Then, both fact tables are related to dimensions that are specific to each business process:
Salesfact table relates to the
Procurementfact table relates to the
At this point, it is important to submit the data model to a validation process that will give us the greatest possible assurance that the database can be implemented without errors. This validation process will also minimize risks to information integrity. For this purpose, we can use the live model validation feature offered by Vertabelo. This functionality will allow us to automatically detect problems, such as:
- Entity name repetition.
- Attribute name repetition within the same entity.
- Entities without attributes.
- Entities without primary identifiers.
- Attributes with different data types involved in a relation.
- And many other possible errors that could cause future problems.
Live validation should also be applied to the physical model, since this model could be affected by errors of its own.
Step 6: Create the Physical Data Model
Having the logical model verified by Vertabelo’s live validation feature, the only missing step before implementing the model on a database engine is to generate a physical model from the logical one.
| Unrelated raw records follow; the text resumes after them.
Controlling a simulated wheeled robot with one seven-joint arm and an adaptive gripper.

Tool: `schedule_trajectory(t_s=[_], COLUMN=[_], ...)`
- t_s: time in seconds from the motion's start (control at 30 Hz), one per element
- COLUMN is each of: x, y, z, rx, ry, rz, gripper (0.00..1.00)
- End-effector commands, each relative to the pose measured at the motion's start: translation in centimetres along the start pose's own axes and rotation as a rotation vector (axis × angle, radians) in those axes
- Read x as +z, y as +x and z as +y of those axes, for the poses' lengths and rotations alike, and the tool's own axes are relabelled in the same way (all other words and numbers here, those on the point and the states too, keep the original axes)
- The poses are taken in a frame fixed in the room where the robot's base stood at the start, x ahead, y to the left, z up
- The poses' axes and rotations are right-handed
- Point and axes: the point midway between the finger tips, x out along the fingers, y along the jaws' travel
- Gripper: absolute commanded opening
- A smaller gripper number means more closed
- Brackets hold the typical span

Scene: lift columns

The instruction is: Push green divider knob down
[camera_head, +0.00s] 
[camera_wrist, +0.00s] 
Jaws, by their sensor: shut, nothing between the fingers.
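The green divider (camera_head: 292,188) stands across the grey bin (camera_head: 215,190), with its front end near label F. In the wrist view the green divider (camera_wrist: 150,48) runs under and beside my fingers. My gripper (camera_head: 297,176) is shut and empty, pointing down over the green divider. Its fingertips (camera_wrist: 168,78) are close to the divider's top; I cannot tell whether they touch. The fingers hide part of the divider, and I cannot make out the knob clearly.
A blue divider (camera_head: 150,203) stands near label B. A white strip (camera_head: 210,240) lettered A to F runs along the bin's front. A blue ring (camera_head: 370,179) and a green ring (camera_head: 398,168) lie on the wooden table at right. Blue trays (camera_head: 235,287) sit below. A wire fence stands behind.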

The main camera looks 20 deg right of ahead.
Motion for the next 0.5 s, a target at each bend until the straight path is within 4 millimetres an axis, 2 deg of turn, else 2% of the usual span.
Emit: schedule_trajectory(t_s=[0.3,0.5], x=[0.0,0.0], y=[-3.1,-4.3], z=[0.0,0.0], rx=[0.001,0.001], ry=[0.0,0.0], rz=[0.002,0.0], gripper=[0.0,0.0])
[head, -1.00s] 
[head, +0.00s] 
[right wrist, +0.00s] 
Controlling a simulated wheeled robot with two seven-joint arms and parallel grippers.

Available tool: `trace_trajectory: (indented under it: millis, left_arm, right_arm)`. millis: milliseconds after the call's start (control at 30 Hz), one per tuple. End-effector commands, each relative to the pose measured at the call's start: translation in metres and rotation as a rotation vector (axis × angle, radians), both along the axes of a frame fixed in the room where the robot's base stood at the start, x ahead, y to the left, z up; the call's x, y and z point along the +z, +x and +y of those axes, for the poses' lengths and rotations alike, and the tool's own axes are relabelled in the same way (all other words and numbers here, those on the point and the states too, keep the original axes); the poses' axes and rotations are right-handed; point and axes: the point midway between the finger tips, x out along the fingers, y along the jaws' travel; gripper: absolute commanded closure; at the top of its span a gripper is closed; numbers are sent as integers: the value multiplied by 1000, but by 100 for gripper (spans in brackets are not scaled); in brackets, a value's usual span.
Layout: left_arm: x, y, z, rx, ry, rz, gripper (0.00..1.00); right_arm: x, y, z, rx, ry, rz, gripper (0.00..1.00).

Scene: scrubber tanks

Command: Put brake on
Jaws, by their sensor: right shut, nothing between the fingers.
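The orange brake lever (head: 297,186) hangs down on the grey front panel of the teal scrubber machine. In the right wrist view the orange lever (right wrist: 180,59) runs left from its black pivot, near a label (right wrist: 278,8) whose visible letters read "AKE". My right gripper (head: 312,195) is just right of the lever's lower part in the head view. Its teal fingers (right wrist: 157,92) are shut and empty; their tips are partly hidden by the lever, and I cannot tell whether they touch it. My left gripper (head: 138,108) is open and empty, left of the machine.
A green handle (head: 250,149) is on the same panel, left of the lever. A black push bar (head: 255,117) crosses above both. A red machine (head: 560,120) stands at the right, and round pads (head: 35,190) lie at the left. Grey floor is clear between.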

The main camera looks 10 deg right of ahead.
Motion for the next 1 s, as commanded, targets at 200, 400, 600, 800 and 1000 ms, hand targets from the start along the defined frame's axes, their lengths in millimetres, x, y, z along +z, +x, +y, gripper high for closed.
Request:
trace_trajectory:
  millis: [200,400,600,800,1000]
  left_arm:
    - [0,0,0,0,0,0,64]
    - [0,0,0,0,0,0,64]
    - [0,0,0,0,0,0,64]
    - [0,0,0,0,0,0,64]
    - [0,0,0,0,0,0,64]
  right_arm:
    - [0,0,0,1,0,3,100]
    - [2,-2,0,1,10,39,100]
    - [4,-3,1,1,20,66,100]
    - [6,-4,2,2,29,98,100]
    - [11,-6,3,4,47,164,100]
This task is performed automatically by Vertabelo. The only human intervention needed is to tell Vertabelo which database engine will be used to implement the database. Read this article about the main data warehouse tools to find out which option to choose when creating your physical data model.
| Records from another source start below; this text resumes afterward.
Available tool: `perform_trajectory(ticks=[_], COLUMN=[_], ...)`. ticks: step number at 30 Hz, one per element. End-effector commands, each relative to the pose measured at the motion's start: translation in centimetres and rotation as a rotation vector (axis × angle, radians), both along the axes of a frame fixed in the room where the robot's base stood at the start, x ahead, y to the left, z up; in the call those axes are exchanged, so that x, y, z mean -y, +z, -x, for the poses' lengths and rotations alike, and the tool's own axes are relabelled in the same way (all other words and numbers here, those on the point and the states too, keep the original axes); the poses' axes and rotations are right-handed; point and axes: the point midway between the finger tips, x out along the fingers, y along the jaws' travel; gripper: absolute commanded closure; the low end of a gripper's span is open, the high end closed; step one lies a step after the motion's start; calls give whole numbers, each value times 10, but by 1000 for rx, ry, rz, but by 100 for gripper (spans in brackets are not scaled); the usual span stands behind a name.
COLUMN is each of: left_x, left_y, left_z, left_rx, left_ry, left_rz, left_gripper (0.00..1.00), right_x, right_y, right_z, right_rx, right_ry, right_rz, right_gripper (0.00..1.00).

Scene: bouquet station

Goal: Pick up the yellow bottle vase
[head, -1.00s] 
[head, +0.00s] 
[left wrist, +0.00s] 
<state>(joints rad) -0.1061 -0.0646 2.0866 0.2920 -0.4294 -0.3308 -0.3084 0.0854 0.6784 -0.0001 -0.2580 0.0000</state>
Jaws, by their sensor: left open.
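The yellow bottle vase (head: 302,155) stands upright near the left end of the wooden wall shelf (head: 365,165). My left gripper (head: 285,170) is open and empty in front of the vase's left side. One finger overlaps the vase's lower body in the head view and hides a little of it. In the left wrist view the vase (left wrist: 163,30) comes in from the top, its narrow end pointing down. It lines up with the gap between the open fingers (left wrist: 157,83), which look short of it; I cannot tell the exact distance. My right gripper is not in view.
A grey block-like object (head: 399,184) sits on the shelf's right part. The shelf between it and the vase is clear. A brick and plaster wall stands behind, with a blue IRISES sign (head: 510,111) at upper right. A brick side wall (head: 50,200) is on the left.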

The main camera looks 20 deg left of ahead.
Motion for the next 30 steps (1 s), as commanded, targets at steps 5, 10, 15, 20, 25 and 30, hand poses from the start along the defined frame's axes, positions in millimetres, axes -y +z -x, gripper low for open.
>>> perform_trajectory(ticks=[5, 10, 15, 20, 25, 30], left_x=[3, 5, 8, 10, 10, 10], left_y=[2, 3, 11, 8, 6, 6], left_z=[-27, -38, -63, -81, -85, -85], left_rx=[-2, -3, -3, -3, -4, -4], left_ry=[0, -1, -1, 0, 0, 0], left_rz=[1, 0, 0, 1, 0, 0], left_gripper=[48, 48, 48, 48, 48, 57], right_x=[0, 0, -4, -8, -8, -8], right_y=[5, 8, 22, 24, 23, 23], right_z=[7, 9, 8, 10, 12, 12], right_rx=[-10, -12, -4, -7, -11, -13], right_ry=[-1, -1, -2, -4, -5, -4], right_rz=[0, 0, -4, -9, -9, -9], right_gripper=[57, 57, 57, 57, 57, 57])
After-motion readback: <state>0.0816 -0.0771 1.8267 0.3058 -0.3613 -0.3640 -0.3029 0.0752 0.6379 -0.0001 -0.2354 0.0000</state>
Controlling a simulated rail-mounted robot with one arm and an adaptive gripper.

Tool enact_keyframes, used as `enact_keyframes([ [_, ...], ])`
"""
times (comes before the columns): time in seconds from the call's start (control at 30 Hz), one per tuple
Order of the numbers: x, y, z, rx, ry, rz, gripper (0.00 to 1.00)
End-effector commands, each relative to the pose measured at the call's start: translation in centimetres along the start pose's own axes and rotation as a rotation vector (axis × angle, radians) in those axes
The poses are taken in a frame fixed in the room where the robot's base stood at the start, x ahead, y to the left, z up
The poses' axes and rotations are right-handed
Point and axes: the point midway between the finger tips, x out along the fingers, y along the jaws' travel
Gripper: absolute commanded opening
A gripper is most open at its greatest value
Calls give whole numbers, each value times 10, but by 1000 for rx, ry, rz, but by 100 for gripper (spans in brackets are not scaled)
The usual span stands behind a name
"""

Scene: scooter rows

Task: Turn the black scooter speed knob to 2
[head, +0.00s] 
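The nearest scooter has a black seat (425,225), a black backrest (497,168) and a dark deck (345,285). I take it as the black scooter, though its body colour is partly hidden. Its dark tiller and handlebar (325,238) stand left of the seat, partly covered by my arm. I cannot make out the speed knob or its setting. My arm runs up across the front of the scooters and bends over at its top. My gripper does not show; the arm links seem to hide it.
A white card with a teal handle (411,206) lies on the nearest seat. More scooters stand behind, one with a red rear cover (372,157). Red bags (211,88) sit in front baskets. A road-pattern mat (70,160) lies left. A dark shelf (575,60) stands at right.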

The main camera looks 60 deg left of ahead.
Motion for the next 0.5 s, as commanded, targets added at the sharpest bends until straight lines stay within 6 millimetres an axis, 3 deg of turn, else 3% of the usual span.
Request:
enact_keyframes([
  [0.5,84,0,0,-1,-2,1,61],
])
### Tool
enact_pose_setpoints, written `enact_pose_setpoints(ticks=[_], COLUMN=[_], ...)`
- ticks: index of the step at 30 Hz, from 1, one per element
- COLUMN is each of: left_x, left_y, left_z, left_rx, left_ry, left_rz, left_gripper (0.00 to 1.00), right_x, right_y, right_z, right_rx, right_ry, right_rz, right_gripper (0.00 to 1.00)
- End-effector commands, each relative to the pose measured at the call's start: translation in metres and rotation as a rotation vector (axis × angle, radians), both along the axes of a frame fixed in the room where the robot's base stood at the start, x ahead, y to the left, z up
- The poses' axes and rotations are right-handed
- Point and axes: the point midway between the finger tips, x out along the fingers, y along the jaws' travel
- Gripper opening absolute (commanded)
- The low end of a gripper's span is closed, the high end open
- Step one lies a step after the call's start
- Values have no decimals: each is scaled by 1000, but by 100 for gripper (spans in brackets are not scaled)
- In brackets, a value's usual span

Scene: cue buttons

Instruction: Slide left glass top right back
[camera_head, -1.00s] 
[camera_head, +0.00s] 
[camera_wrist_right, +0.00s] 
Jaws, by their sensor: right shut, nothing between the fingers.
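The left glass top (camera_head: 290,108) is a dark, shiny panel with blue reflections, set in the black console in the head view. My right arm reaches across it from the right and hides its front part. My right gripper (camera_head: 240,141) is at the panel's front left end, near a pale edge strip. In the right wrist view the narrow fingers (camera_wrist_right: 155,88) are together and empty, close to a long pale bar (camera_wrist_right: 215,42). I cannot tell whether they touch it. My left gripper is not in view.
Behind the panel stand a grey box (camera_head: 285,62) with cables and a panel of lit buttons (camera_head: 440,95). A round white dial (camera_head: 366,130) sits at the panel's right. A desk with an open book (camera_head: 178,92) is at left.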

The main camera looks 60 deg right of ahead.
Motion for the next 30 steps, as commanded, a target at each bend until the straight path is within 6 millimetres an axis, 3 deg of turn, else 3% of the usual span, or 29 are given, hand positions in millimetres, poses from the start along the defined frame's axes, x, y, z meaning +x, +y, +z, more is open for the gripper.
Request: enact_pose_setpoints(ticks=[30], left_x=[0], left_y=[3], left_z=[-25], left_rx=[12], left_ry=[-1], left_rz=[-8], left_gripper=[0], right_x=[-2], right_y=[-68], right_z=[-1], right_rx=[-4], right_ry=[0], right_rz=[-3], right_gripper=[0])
The automatically generated physical model is almost ready to be implemented. In this case, we picked Google BigQuery as the target database engine.
The live validation feature can also be used on the physical model to detect (before it is too late) problems that may affect the integrity of the data or the database itself. An example is columns with data types that are incompatible with the warehouse tool on which the model will be implemented.
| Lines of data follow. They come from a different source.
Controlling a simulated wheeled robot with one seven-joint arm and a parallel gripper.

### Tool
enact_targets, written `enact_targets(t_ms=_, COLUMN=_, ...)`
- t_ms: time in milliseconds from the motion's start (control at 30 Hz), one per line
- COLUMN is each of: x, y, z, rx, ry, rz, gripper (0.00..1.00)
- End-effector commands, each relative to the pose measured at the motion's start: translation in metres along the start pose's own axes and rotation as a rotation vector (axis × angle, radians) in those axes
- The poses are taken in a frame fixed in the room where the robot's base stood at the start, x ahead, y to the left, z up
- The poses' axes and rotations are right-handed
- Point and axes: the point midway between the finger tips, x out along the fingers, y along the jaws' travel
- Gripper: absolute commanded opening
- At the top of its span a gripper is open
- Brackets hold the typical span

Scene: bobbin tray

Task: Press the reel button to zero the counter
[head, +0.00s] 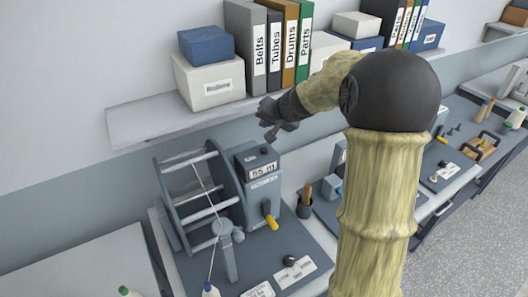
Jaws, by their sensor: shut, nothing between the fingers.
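The reel (196,213), a grey drum frame with pale bars, stands on a dark base plate at the centre left. Beside it is the grey counter box (262,207), whose display (263,171) reads "55 m". A small black button (264,149) sits on top of the box. A second black knob (289,262) is on the base plate near white labels. My gripper (267,131) is shut and empty, a little above the top of the counter box. It looks apart from the button, though the exact gap is hard to judge.
A shelf (150,121) with boxes and binders (275,45) runs behind and above my gripper. A yellow-handled crank (270,217) sticks out of the counter box. A dark cup (304,205) stands to its right. My arm hides part of the bench.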

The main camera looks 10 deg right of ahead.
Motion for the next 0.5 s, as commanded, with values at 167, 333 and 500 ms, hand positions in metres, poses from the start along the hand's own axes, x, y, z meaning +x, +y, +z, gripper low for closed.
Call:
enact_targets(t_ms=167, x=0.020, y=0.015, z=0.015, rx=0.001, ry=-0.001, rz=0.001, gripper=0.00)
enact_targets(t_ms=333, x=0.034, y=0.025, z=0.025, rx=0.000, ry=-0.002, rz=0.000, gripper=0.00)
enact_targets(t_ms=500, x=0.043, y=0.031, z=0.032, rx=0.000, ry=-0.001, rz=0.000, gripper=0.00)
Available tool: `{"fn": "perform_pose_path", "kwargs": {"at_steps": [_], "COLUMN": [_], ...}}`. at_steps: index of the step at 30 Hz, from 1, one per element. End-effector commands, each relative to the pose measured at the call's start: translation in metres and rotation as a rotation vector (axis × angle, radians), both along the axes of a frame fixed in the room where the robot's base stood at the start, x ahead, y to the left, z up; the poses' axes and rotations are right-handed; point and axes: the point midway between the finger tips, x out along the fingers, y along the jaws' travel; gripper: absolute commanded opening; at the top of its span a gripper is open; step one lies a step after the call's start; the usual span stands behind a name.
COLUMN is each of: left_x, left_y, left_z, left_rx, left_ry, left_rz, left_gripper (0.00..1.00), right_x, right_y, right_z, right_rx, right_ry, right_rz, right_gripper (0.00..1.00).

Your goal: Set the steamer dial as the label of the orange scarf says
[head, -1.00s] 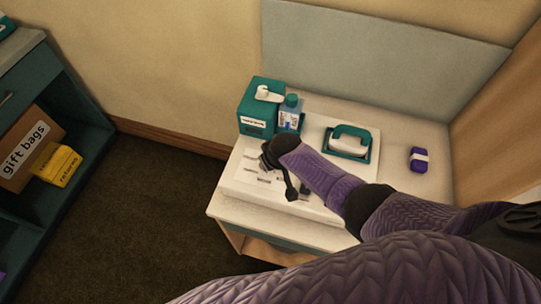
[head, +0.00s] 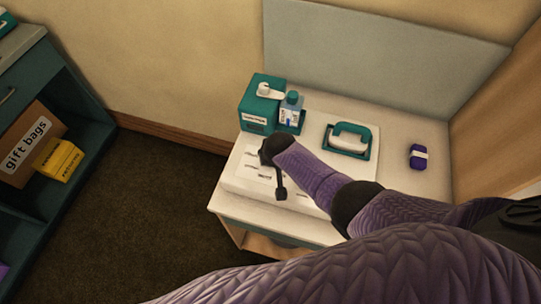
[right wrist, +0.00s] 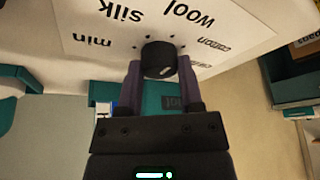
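My right gripper (right wrist: 159,68) has its two fingers on either side of the black steamer dial (right wrist: 159,58), and they appear to touch it. A small pale mark shows on the dial's face. The white panel (right wrist: 250,25) around it carries upside-down words: "min" at left, "silk", "wool", and smaller words at right that are hard to read. In the head view my right arm reaches in from the right, its gripper (head: 273,152) over the panel (head: 240,183), hiding the dial. The orange scarf and its label are not in view. My left gripper is not in view.
On the white-topped cabinet (head: 410,222) stand a teal box (head: 256,105), a bottle (head: 291,108), a teal holder with a handle (head: 349,140) and a purple, white-banded item (head: 418,157). At left a shelf holds a "gift bags" box (head: 28,148) and a yellow box (head: 62,160).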

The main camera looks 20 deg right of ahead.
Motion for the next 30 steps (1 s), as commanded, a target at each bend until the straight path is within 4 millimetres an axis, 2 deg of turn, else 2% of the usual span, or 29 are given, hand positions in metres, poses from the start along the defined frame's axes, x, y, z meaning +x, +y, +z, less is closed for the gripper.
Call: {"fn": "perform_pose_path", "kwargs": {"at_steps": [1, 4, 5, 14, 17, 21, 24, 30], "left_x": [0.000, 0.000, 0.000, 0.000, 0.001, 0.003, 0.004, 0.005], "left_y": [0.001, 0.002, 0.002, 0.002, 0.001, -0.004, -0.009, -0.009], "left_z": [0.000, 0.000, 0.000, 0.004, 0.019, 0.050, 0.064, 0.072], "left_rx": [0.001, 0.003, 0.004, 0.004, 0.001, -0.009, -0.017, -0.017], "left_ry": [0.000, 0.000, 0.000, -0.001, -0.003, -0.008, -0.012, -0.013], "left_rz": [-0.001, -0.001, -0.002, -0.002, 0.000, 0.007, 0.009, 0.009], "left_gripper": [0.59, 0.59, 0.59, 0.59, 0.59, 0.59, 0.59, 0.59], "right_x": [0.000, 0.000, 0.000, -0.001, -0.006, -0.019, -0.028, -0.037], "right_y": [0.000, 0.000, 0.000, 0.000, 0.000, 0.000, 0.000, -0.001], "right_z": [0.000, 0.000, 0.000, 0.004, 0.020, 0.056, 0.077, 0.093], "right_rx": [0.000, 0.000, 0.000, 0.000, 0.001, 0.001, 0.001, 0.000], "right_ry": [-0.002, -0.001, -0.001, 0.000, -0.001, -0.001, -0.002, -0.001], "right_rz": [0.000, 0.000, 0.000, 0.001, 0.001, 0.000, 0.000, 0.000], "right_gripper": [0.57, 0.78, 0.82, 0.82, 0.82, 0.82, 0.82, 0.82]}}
Step 7: Implement the Model
The last step required to build our data warehouse is to implement the physical model on the target DBMS. This step consists of generating the scripts that must be executed on the DBMS to create the database.
If you did not skip any step and your models were properly validated, the scripts to implement the database will run smoothly and your data warehouse will be ready to fill with information.
If you need more examples that illustrate the process of creating a data model for a warehouse, you can read Part 1 and Part 2 of our series on how to create a data warehouse for a subscription business model.
More on Database Schemas, Diagrams, and Warehouse Models
I hope this explanation of creating a data model for a data warehouse has helped you. If you'd like to learn more about data warehousing and example data models, check out the Vertabelo blog. You can also follow these links to read about database design, data warehouses, and more.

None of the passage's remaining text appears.